* What to work on *
Show each line that has the string "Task" in it.

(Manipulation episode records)

● ● ● ● ● ● ●

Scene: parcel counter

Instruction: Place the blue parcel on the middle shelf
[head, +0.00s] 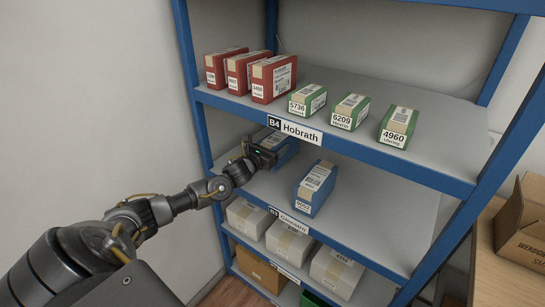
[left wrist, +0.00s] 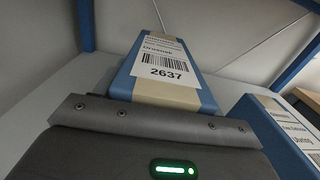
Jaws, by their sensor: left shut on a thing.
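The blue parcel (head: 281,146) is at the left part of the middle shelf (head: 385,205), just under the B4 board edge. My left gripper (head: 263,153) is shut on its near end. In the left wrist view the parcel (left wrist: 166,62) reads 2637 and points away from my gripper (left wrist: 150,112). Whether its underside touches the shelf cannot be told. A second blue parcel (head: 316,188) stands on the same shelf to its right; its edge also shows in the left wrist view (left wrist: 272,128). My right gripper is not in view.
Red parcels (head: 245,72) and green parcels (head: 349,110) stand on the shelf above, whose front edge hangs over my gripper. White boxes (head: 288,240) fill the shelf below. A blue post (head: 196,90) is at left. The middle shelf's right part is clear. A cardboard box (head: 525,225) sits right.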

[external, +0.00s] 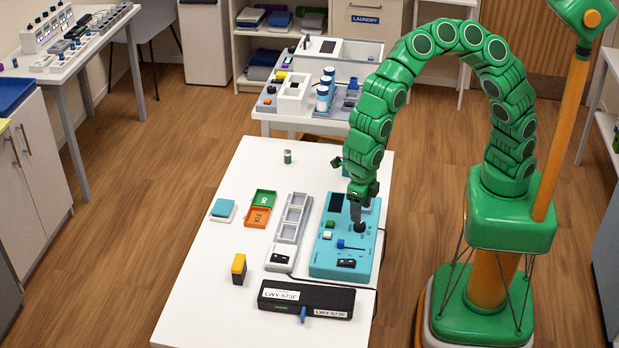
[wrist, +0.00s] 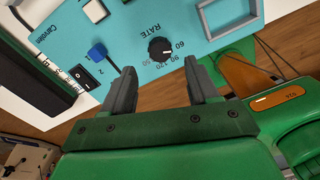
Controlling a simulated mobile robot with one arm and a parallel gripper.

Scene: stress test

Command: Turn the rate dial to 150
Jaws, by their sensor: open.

● ● ● ● ● ● ●

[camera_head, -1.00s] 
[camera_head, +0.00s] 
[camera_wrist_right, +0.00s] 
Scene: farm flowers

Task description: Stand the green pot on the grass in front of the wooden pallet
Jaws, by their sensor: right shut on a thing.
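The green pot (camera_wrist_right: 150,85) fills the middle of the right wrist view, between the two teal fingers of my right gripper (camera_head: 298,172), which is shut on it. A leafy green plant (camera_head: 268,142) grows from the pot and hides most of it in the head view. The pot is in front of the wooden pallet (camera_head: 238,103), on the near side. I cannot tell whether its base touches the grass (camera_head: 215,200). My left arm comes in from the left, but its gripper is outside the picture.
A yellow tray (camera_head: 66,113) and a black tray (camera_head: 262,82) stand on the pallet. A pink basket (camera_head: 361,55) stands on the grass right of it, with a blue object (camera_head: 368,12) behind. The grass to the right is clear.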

● ● ● ● ● ● ●

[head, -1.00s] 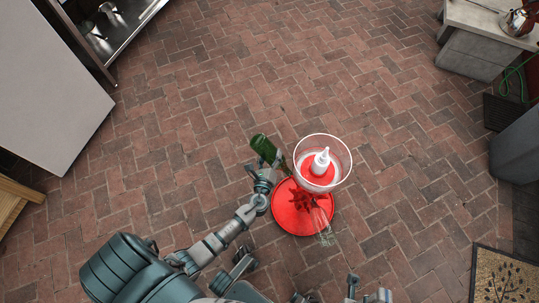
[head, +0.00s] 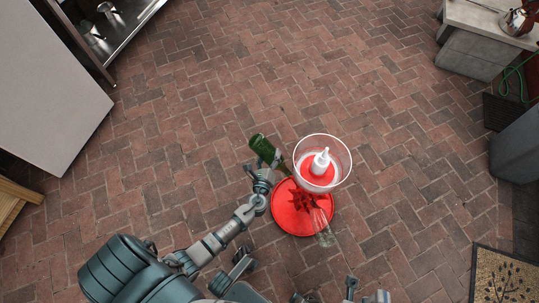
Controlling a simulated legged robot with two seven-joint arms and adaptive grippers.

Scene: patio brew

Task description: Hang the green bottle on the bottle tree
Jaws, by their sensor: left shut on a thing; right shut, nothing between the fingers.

● ● ● ● ● ● ●

* Problem solution *
Task description: Stand the green pot on the grass in front of the wooden pallet
Task description: Hang the green bottle on the bottle tree

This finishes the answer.